Understanding the relationship between the scaled inverse $\chi^2$ and inverse $\chi^2$ distributions

Question

wikipedia says that

Also, the scaled inverse chi-squared distribution is presented as the distribution for the inverse of the mean of ν squared deviates, rather than the inverse of their sum.
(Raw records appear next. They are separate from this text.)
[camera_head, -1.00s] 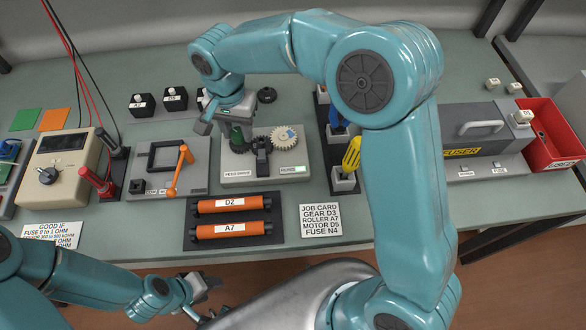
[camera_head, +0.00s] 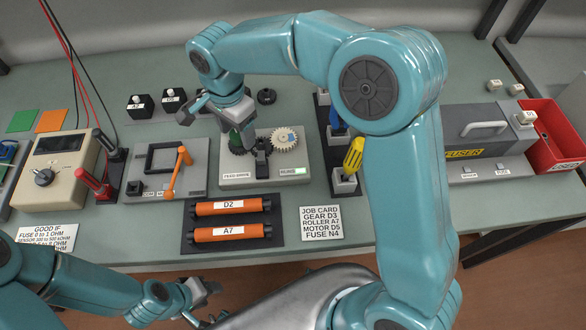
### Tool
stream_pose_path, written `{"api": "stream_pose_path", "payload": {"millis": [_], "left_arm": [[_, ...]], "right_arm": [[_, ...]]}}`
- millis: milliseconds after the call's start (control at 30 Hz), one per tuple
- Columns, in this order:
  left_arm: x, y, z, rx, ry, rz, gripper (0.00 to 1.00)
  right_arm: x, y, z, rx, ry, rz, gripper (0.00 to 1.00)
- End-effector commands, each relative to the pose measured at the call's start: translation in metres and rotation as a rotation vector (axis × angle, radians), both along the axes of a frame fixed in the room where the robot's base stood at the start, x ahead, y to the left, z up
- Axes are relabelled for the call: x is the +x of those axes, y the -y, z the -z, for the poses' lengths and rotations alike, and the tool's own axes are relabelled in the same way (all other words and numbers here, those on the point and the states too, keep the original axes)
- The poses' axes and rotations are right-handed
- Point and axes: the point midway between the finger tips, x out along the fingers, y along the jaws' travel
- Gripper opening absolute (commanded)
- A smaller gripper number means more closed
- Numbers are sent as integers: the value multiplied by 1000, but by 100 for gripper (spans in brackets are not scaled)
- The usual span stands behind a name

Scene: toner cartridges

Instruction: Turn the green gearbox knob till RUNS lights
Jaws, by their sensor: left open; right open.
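The gearbox (camera_head: 264,177) is a grey box with FEED DRIVE and RUNS labels on its front. A cream gear (camera_head: 284,139) sits on the gearbox, beside a black upright part (camera_head: 262,160). My left gripper (camera_head: 207,300) is open and empty below the table's front edge.
Orange rollers D2 (camera_head: 228,207) and A7 (camera_head: 229,232) lie in a black tray in front. The job card (camera_head: 321,222) lies to their right. A black rack with a yellow-handled tool (camera_head: 354,154) stands right of the gearbox. An orange-levered fixture (camera_head: 174,177) stands left.

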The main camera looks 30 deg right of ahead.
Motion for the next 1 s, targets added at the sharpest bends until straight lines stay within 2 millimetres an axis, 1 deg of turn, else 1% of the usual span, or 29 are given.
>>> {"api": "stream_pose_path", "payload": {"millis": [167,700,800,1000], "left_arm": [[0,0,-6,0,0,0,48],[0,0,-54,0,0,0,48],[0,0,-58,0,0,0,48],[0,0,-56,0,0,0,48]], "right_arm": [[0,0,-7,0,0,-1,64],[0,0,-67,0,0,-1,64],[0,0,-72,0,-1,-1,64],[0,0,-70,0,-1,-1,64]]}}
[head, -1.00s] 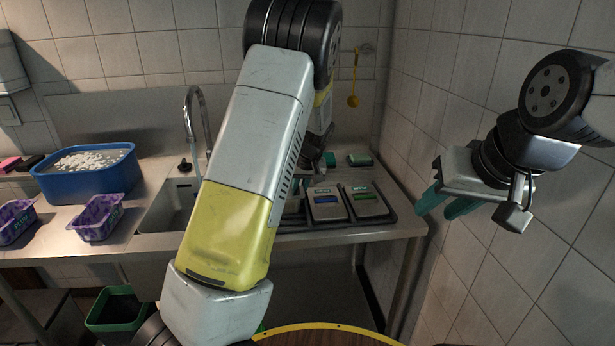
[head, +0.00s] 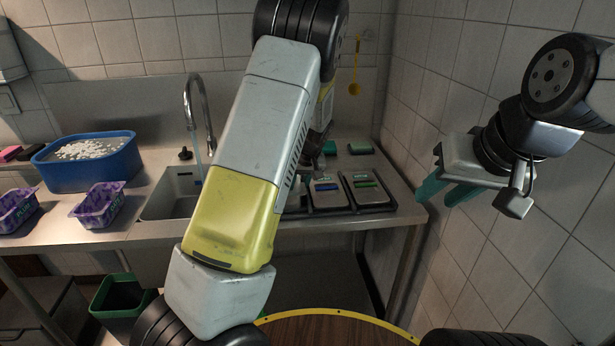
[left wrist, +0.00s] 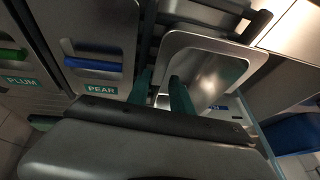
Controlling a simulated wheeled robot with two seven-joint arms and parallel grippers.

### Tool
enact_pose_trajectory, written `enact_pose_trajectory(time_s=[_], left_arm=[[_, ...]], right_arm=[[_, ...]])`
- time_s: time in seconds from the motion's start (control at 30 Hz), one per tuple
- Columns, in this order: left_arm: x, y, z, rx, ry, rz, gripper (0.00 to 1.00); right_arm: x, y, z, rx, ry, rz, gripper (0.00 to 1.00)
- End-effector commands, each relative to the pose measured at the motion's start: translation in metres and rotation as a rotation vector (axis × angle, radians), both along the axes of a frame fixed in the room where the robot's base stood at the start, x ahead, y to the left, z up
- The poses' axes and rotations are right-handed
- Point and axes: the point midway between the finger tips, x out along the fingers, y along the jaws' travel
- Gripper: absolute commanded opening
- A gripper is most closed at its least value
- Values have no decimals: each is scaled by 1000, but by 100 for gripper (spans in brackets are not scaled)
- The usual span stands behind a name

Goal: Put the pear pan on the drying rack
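A tray marked PEAR (left wrist: 95,65) with a blue bar lies beside one marked PLUM (left wrist: 18,65) with a green bar in the left wrist view. In the head view, a blue-marked tray (head: 328,200) and a green-marked tray (head: 369,198) lie at the counter's right end. My left gripper (left wrist: 163,80) has its teal fingers apart at the near left edge of a shiny metal pan (left wrist: 222,68); contact is unclear. In the head view my left arm hides this gripper. My right gripper (head: 432,192) is open and empty by the right wall. I cannot make out the drying rack for certain.
A sink (head: 165,200) with a tap (head: 190,100) lies left of the trays. A blue tub (head: 80,178) of white pieces and two purple punnets (head: 97,206) stand further left. A green bin (head: 120,298) is below. A round wooden table (head: 330,332) is in front.

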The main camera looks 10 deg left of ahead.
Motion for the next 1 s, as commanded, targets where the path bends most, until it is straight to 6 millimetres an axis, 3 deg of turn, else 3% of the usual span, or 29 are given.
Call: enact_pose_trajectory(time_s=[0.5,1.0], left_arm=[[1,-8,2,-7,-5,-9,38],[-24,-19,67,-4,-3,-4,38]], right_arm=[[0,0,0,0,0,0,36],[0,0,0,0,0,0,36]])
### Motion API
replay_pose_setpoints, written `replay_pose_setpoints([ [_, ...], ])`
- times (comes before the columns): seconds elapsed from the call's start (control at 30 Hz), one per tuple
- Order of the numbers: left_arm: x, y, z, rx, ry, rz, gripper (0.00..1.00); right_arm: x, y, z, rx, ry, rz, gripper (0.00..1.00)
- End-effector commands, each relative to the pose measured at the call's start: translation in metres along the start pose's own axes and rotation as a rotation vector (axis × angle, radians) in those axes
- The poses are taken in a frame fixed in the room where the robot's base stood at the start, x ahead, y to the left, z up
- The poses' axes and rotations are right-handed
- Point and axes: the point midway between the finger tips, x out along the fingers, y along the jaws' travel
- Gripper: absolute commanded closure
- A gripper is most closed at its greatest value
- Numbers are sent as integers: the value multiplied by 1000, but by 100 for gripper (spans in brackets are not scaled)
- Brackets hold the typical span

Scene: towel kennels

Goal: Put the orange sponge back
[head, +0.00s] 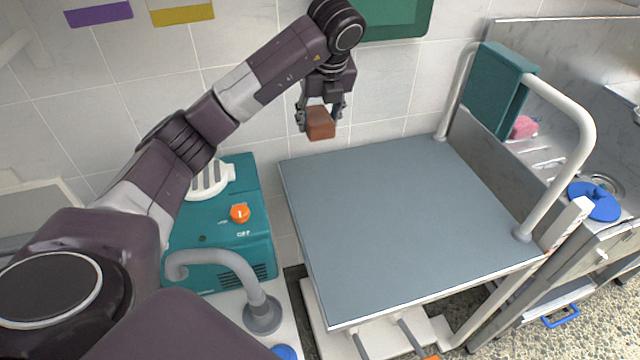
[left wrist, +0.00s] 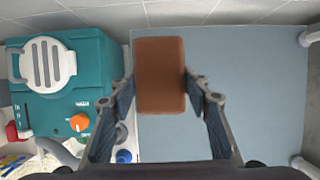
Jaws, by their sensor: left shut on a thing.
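The orange sponge (head: 320,123) is a brownish-orange block, held in my left gripper (head: 321,112) in the air above the far left edge of the grey table top. In the left wrist view the sponge (left wrist: 160,75) sits between the two fingers of my left gripper (left wrist: 160,95), which are shut on its sides. Nothing else touches the sponge. My right gripper is not in view.
A grey table top (head: 400,220) is bare, with a white rail (head: 590,140) on its right side. A teal machine (head: 215,225) with an orange knob (head: 240,213) stands left of it. A teal box (head: 497,88) hangs at the rail. A metal sink (head: 603,183) with a pink item (head: 523,127) and blue disc (head: 594,201) lies right.

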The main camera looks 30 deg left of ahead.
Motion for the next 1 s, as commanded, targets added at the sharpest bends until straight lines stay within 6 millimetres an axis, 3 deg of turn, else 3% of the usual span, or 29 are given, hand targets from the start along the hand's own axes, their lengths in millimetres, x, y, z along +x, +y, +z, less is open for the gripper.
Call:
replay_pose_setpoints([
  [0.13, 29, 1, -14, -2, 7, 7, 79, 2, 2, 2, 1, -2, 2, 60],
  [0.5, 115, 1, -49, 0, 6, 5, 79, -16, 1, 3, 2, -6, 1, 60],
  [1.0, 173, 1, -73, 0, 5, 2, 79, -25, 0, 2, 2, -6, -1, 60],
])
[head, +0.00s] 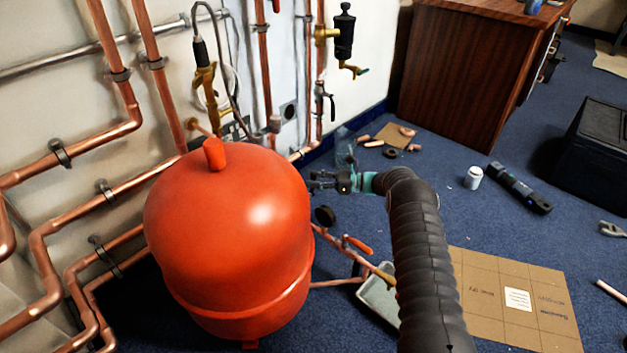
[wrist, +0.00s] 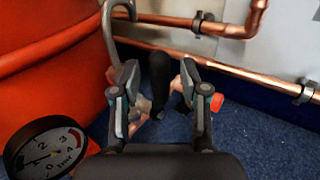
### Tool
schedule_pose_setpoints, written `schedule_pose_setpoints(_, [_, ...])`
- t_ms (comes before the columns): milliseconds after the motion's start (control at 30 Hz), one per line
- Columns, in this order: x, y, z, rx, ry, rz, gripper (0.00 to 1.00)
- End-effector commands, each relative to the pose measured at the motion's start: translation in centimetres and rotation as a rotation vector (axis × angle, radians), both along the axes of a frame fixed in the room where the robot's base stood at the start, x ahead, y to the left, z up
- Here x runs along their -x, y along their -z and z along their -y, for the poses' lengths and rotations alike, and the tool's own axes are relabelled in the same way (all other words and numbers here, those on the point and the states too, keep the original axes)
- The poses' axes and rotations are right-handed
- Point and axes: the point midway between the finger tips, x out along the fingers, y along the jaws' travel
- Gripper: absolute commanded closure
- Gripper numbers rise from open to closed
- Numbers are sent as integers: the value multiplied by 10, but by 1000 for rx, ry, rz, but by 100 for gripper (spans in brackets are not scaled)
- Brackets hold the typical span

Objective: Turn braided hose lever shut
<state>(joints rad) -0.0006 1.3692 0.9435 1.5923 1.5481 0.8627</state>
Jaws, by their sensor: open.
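My gripper (head: 318,181) is open in the head view, reaching left beside the right side of the red vessel (head: 230,235). In the wrist view my gripper (wrist: 159,72) has its two fingers apart. A dark upright piece (wrist: 159,78) shows between and beyond the fingers; I cannot tell whether it is a lever or whether it touches them. Small orange-red parts show beside both fingers, partly hidden. A grey curved hose (wrist: 108,28) stands beside the vessel. In the head view a thin grey hose (head: 222,45) loops over a brass valve (head: 205,84). I cannot clearly identify the hose's lever.
A pressure gauge (wrist: 45,150) sits close at the lower left in the wrist view. Copper pipes (wrist: 195,25) run along the wall. A red-handled lever (head: 358,246) sits on low pipework. A cabinet (head: 468,70) and loose parts stand right; blue carpet lies between.

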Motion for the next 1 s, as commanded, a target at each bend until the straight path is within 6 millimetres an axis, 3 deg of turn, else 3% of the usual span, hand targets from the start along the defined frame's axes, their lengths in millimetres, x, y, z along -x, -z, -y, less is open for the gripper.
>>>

The two distributions thus have the relation that if $$ X \sim \text{Scale-inv-}\chi^2(\nu, \tau^2) \qquad \text{then} \qquad \dfrac{X}{\nu \tau^2} \sim \text{inv-}\chi^2(\nu) $$

The pdf of the scaled-inverse-chi-square distribution is
$$f(x, \nu, \tau^2) = C\cdot(\tau^2 \nu)^{\nu/2} \dfrac{\exp[-\nu\tau^2 (2x)^{-1}]}{x^{1 + \nu/2}} \qquad (1.)$$
and the pdf of the inverse-chi-square distribution is
$$f(x, \nu) = C \dfrac{\exp[-(2x)^{-1}]}{x^{1 + \nu/2}} \qquad (2.)$$
where $$C = (2^{\nu/2} \Gamma(\nu/2))^{-1}$$

If we assume $Q = (\sum_{i=1}^\nu Z_i^2)^{-1}$ where $Z_i$ are iid standard normal, then $Q \sim \text{inv-}\chi^2(\nu)$. Based on the quoted passage

Also, the scaled inverse chi-squared distribution is presented as the distribution for the inverse of the mean of ν squared deviates, rather than the inverse of their sum.

I thought that if we define $X := \nu Q$ then we should have $X \sim \text{Scale-inv-}\chi^2(\nu, \tau^2)$. But I don't understand where $\tau^2$ comes from, and if I try to calculate the pdf of $X$ based on the pdf of $Q$ I get:
$$Pr(X = x) = Pr(\nu Q = x) = Pr(Q = \nu^{-1}x) = /(2.)/ \\ C \dfrac{\exp[(2(\nu^{-1}x))^{-1}]}{(\nu^{-1}x)^{1 + \nu/2}} = \\ C \nu^{1 + \nu/2}\dfrac{\exp[\nu(2x)^{-1}]}{x^{1 + \nu/2}}$$

Which does not seem to be equal to (1.) for any value of $\tau^2$ (wherever $\tau$ comes from). I wonder where my calculation goes wrong and how to understand the quoted passages.